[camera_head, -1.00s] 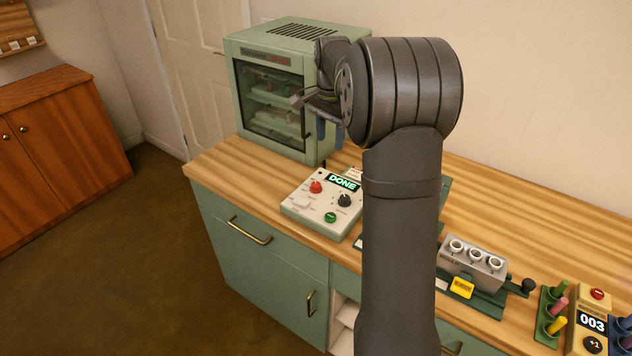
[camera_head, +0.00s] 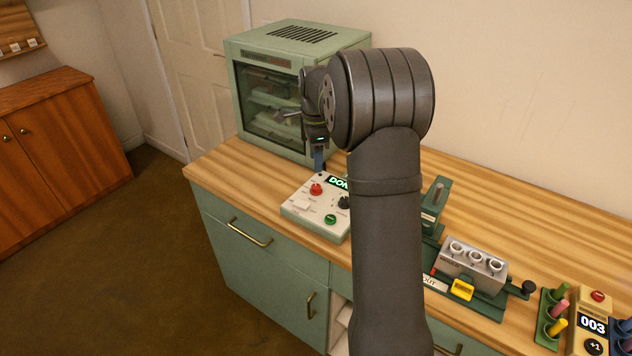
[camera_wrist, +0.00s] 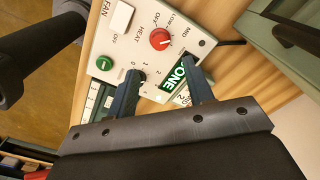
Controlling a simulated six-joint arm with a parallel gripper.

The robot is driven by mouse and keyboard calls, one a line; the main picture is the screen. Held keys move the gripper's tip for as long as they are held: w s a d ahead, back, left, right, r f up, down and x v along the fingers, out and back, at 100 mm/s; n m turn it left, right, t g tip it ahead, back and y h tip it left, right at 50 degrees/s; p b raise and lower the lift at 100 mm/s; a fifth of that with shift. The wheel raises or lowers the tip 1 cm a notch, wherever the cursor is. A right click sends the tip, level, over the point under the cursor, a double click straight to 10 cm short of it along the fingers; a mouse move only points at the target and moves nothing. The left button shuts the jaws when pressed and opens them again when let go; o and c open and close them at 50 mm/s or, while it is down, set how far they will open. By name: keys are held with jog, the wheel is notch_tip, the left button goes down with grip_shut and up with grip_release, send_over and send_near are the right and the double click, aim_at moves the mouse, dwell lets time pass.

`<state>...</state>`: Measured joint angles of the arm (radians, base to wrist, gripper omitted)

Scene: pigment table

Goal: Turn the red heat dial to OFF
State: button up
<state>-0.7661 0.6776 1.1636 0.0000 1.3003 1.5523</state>
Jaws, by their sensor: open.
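The red heat dial (camera_head: 316,189) sits on the white control box (camera_head: 300,214) on the wooden counter. In the wrist view the red dial (camera_wrist: 160,39) stands beyond my fingertips, beside the HEAT label, with OFF, LOW and MID marks around it. Its white pointer line is too small to read surely. My gripper (camera_head: 319,166) hangs just above and behind the dial. In the wrist view my gripper (camera_wrist: 161,79) is open, its two blue fingers apart and empty, over the green display. The display reads DONE in part, since my arm and fingers cover some of it.
The box also carries a green button (camera_head: 330,218), a dark dial (camera_head: 344,202) and a white FAN switch (camera_wrist: 122,16). The green glass-fronted oven (camera_head: 300,85) stands close behind. A metal block with white cups (camera_head: 474,262) and a counter reading 003 (camera_head: 592,324) are to the right.

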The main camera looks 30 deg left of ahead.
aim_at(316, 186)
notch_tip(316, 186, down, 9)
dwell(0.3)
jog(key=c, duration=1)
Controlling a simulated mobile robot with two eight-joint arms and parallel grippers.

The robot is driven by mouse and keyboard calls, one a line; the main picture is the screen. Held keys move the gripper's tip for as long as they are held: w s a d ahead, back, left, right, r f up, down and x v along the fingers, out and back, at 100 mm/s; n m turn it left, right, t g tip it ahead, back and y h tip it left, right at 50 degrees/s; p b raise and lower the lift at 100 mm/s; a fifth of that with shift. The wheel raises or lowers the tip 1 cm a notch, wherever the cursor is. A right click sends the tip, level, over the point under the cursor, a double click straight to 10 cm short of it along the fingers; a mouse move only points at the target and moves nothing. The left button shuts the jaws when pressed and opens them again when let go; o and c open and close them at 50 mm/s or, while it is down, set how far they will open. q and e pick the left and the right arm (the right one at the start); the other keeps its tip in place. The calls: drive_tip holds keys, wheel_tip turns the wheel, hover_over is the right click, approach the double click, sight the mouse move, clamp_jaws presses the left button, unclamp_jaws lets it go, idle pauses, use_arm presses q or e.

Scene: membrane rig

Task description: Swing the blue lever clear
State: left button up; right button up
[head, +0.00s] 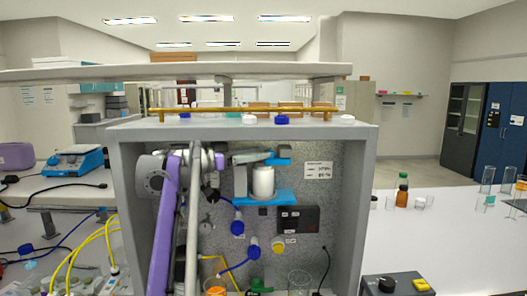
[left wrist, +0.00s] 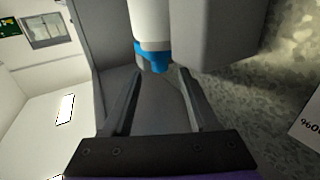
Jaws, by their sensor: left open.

++++++++++++++++++++

What you are asked to do: Copy out every line of the material above that mentions the word "simulated".

Solution:
Controlling a simulated six-joint arm with a parallel gripper.
Controlling a simulated mobile robot with two eight-joint arms and parallel grippers.

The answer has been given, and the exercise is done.